## start

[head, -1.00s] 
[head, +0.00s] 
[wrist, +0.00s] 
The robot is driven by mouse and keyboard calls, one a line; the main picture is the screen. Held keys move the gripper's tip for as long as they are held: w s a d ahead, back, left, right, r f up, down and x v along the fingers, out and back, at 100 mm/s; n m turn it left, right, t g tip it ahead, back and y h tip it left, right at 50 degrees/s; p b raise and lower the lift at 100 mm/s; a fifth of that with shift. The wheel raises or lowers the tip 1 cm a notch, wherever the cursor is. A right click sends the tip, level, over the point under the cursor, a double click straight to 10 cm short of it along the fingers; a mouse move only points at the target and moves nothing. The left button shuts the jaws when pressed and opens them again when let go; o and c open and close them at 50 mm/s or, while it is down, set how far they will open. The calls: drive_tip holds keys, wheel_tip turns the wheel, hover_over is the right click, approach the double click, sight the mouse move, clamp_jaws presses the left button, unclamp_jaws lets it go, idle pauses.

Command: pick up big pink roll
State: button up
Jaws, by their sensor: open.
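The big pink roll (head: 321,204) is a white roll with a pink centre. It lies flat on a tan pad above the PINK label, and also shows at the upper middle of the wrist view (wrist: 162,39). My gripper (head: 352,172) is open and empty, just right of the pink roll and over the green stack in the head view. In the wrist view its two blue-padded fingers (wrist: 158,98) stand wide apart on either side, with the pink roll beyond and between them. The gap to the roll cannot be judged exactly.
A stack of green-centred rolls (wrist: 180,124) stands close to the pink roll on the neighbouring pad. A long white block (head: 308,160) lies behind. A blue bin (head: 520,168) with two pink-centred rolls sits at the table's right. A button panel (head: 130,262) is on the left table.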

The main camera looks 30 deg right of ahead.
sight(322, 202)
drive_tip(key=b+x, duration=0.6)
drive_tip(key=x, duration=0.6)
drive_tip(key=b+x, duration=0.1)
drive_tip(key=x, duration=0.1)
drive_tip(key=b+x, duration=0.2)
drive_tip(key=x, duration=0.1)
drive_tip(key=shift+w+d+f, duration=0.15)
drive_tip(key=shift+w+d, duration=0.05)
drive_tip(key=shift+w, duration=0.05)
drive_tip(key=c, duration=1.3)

## end

Given exercise
Give back the data above exactly as it appears.

Answer for this exercise
[head, -1.00s] 
[head, +0.00s] 
[wrist, +0.00s] 
The robot is driven by mouse and keyboard calls, one a line; the main picture is the screen. Held keys move the gripper's tip for as long as they are held: w s a d ahead, back, left, right, r f up, down and x v along the fingers, out and back, at 100 mm/s; n m turn it left, right, t g tip it ahead, back and y h tip it left, right at 50 degrees/s; p b raise and lower the lift at 100 mm/s; a fifth of that with shift. The wheel raises or lowers the tip 1 cm a notch, wherever the cursor is. A right click sends the tip, level, over the point under the cursor, a double click straight to 10 cm short of it along the fingers; a mouse move only points at the target and moves nothing. The left button shuts the jaws when pressed and opens them again when let go; o and c open and close them at 50 mm/s or, while it is down, set how far they will open. The calls: drive_tip holds keys, wheel_tip turns the wheel, hover_over is the right click, approach the double click, sight the mouse move, clamp_jaws presses the left button, unclamp_jaws lets it go, idle pauses.

Command: pick up big pink roll
State: button up
Jaws, by their sensor: open.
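The big pink roll (head: 321,204) is a white roll with a pink centre. It lies flat on a tan pad above the PINK label, and also shows at the upper middle of the wrist view (wrist: 162,39). My gripper (head: 352,172) is open and empty, just right of the pink roll and over the green stack in the head view. In the wrist view its two blue-padded fingers (wrist: 158,98) stand wide apart on either side, with the pink roll beyond and between them. The gap to the roll cannot be judged exactly.
A stack of green-centred rolls (wrist: 180,124) stands close to the pink roll on the neighbouring pad. A long white block (head: 308,160) lies behind. A blue bin (head: 520,168) with two pink-centred rolls sits at the table's right. A button panel (head: 130,262) is on the left table.

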The main camera looks 30 deg right of ahead.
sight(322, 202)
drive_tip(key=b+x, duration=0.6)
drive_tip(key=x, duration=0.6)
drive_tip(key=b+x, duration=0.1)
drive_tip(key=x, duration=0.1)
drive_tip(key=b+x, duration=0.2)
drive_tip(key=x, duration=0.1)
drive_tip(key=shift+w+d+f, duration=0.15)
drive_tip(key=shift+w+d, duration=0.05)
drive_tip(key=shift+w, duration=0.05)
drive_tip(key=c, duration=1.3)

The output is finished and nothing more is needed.